Nature Based Solutions (NBS)
A special attention in the questionnaire was given to the application of NBS for wastewater treatment. In the last 10 years, the technical knowledge on NBS for wastewater treatment has increased significantly and is presented in numerous expert literatures and textbooks (one also prepared by SS TF in 2014). Additionally, EU has been financing many NBS oriented research and innovation projects. NBS are a well-known and distributed approach for environmental problem solving that generates multiple benefits. EU Horizon 2020 programme significantly supported the research and demonstration of NBS and proved their efficiency and advanced the knowledge on their multiple benefits. Under the new funding perspective of the EU, NBS are particularly encouraged to be explored and used as climate change adaptation measures.

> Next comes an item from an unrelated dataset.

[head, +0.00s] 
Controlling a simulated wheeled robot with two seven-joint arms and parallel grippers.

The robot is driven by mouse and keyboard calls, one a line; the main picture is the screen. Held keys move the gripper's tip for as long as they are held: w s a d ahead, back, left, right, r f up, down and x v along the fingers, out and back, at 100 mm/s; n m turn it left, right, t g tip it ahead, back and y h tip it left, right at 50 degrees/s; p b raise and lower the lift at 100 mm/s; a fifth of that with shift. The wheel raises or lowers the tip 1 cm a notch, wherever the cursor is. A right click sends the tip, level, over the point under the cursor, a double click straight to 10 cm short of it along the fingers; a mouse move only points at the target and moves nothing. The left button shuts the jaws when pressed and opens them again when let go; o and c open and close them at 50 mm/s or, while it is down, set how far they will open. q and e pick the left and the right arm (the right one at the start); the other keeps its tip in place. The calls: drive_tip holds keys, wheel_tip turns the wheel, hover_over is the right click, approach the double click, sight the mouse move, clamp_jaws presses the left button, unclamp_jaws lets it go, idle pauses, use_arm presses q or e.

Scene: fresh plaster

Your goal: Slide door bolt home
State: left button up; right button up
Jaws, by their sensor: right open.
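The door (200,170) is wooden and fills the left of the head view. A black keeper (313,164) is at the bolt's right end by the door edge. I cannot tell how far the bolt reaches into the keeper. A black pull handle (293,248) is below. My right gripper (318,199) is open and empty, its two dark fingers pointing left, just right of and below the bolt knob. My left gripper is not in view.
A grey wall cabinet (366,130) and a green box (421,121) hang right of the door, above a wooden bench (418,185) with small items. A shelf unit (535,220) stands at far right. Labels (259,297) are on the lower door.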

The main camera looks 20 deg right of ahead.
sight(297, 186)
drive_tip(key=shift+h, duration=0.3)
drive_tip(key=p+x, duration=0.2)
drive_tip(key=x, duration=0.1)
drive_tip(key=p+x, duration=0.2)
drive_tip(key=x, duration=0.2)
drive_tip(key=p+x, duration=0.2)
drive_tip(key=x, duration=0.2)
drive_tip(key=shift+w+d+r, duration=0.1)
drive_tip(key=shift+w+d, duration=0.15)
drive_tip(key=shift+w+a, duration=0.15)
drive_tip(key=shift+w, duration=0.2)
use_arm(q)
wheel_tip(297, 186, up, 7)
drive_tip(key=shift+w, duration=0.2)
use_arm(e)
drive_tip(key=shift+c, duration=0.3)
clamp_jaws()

In the SS TF survey the respondents were asked to indicate the type, number, and average size in population equivalents (PE) of NBS used in their countries. The results showed that all common NBS for wastewater treatment are applied in the region but on a small scale. Several reasons were identified to explain the low application of NBS. Unawareness of the technology and its solutions is an important aspect identified in Bulgaria, Hungary, Poland, and Slovakia. Interestingly, negative experiences with the technology is identified in several countries, indicating some early trials attempts that were been well accepted. Another challenge is the lack of land/available space, as NBS applications are area intensive. However, NBS are recommended for rural areas, and in the countries where lack of land was cited as a challenge (Hungary, Romania, Latvia), rural space is abundant.

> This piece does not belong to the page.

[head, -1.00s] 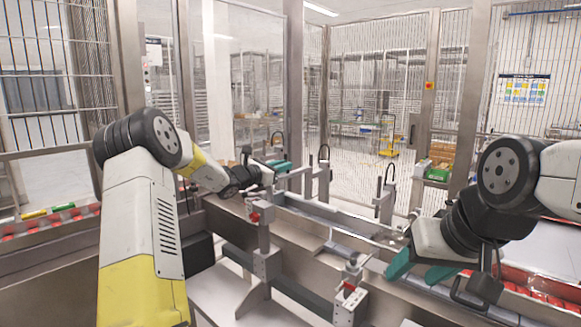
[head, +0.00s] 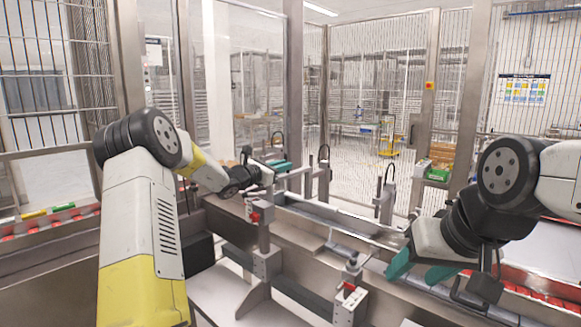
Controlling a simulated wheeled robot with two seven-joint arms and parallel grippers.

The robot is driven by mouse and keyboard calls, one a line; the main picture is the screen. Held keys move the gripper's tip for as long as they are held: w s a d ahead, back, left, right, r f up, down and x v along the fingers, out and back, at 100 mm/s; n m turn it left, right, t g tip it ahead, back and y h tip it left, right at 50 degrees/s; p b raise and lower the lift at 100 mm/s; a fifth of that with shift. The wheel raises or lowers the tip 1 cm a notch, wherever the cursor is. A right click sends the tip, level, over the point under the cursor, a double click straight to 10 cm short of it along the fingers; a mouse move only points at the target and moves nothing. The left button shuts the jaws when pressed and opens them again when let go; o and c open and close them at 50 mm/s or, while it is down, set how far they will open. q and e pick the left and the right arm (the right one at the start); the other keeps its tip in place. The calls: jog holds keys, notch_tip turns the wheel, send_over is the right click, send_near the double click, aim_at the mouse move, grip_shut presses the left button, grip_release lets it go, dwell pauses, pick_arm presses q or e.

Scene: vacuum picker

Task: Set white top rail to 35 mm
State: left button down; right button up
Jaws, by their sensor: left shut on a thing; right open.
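A pale rail (head: 345,230) runs along the machine from mid-left to the right, above a grey conveyor channel. I cannot tell for sure whether it is the white top rail. Upright posts with red-marked clamps stand on its near side, one at the left (head: 254,215) and one at the front (head: 350,288). No scale reading is legible. My left gripper (head: 278,166), with teal fingers, is shut on a small part at the far left end of the rail assembly; its wrist mostly hides that part. My right gripper (head: 420,270) is open and empty above the channel at the right.
Several black-handled posts, such as one at the back (head: 387,190), line the far side. Red items lie in a tray (head: 535,285) at the right and along the left edge (head: 45,222). Mesh fencing (head: 365,75) and metal posts close off the back.

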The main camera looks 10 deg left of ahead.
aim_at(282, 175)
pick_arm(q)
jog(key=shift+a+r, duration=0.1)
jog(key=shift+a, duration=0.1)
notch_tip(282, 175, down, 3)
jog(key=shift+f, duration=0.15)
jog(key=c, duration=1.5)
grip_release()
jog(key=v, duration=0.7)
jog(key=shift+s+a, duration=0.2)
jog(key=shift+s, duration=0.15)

Compared to 2012, NBS are still vastly underexploited in most respondent countries. In Bulgaria, Romania, and Ukraine, they remain unrecognised since then. However, the use of NBS in wastewater treatment has improved in most of the surveyed countries, particularly in Slovakia, Poland, Estonia, and Slovenia, where the demand for treatment wetland technologies is higher.

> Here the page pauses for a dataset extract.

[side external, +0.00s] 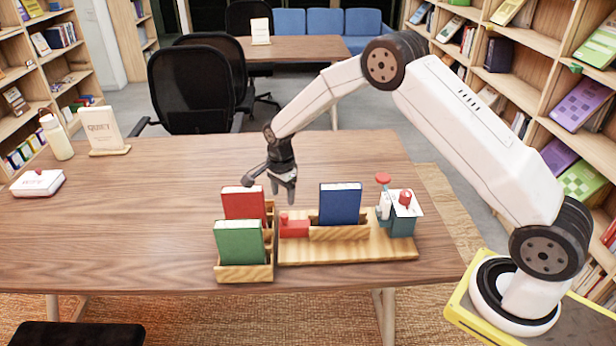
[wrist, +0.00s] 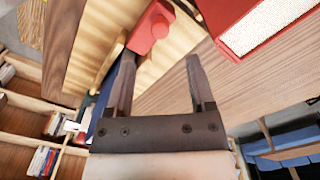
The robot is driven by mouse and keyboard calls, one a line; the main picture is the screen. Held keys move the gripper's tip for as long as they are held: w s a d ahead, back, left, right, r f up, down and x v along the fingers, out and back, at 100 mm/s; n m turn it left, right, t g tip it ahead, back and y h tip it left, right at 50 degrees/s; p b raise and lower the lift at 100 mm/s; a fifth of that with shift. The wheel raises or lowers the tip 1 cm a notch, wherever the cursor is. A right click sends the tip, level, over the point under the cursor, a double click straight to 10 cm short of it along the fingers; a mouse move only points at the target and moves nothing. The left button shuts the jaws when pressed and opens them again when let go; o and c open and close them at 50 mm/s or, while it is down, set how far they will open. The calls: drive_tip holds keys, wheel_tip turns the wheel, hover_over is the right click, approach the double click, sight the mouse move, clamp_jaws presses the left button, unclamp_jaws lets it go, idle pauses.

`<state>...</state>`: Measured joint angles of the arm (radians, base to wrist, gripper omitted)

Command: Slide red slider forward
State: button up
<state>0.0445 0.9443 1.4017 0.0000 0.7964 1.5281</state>
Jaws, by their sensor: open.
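The red slider (side external: 293,227) is a small red block with a round knob, at the left end of a light wooden board (side external: 345,254) on the table. My gripper (side external: 286,190) is above and slightly behind it in the side view, pointing down, open and empty. In the wrist view the red slider (wrist: 150,27) lies just beyond the fingertips of my gripper (wrist: 160,62), nearer the left finger. I see no contact between them in the side view.
A blue book (side external: 339,203) stands in a wooden holder right of the slider. A red book (side external: 244,203) and a green book (side external: 239,242) stand in holders at the left. The table's left side is mostly clear.

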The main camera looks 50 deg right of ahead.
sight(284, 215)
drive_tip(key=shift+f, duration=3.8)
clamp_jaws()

This study has shown that there are numerous gaps in managing wastewater in rural areas of CEE. It is not only that small settlements (home for 30% of the population in the region) are not addressed by both the European Urban Wastewater Treatment Directive (91/271/EEC) and corresponding national legislations but it is also that the data on the number and performance of small wastewater treatment plants and individual systems are frequently missing. Therefore, the evaluation of the actual situation depends strongly on the insight information of the experts that collaborated in the study. Similarly, there is also no national database or register on existence and performance of NBS and water reuse. According to the results of the study these systems exist in all countries included in the study which presents a good pool for future dissemination and rising-awareness activities.
Comparing with the results from previous questionnaire, study done in 2012, there has been an improvement both in the number of wastewater treatment plants in small settlements and in the diversity of technologies applied. However, the ratio of population connected to wastewater treatment plants in small settlements is still small and significant improvements need to be done in the following years to reduce so-created dispersed pollution of surface and groundwaters.
Future Activities of the Sustainable Sanitation Task Force
After receiving and compiling the data from the questionnaires, the task force held a workshop to discuss the results of the questionnaire study and formulate the key activities to improve wastewater management in the region for wider implementation of sustainable solutions such as NBS, increased reuse of water and nutrients, and broader implementation of circular economy.
To achieve this goal, awareness rising campaigns, educational activities, development of an online platform (one-stop-shop), and the presentation of case studies are proposed by SS TF. Achieving climate neutral wastewater management also requires enabling the reuse of water and treatment products. This includes developing a framework for clear legislation, presenting available technologies through case studies, and exploring options for financial incentives. The SS TF aims to develop project proposals where activities can be further developed and implemented.